It’s weird to think that the Queen has a nickname at all, but she does. And it’s… look, it’s not an obvious one.
It’s not Her Maj, or Royal-H, or Big Liz. It’s… it’s even odder than that.
Yes. The Royal Family refer to Her Majesty Queen Elizabeth II, Queen of the United Kingdom and other Commonwealth realms, with the name of the weird guy from your high school.
It makes a bit more sense when you find out where it’s from: Prince William struggled to pronounce “Granny” when he was an infant, and the adorable-slash-hilarious name stuck.
The story goes that he fell down in the Palace and called out for Gary, and when baffled staff asked what the actual hell he was talking about the Queen swooped in, gathered him up and told her courtiers “I’m Gary”.
This regal nickname for Big Liz, incidentally, is an example of what’s called “familinguistics”, the utterly fascinating study of the individual terms used by families.

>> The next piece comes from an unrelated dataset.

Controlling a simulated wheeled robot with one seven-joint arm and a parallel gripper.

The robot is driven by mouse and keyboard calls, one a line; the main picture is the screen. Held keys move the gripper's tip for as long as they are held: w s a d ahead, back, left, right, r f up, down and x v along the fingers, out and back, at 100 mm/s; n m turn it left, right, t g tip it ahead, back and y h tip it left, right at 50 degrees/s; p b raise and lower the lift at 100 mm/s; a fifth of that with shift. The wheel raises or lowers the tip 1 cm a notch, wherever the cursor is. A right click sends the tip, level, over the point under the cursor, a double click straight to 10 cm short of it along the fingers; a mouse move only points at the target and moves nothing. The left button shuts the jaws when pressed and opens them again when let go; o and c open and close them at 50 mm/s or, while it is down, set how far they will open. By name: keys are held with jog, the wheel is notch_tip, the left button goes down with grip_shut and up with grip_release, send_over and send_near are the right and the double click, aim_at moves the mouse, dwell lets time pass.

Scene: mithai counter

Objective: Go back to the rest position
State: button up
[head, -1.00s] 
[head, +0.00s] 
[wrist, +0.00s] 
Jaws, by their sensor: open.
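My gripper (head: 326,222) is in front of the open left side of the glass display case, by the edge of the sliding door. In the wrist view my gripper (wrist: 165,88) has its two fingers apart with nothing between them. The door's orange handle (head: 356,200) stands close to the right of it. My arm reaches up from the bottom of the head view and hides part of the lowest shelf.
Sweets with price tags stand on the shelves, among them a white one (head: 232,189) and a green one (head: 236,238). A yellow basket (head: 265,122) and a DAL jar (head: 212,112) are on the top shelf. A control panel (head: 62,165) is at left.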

Yes, you thought those weird terms were just your fam but no: turns out everyone does it.
According to the linguist Gretchen McCulloch in her book Because Internet there are two peaks for when terms tend to enter the family lexicon (when the kids are starting to speak and when the kids are in early adolescence) and that the most common thing to have a unique term is the television remote control.
What Gary calls her remote, sadly, is not currently known. Can someone please ask Prince William?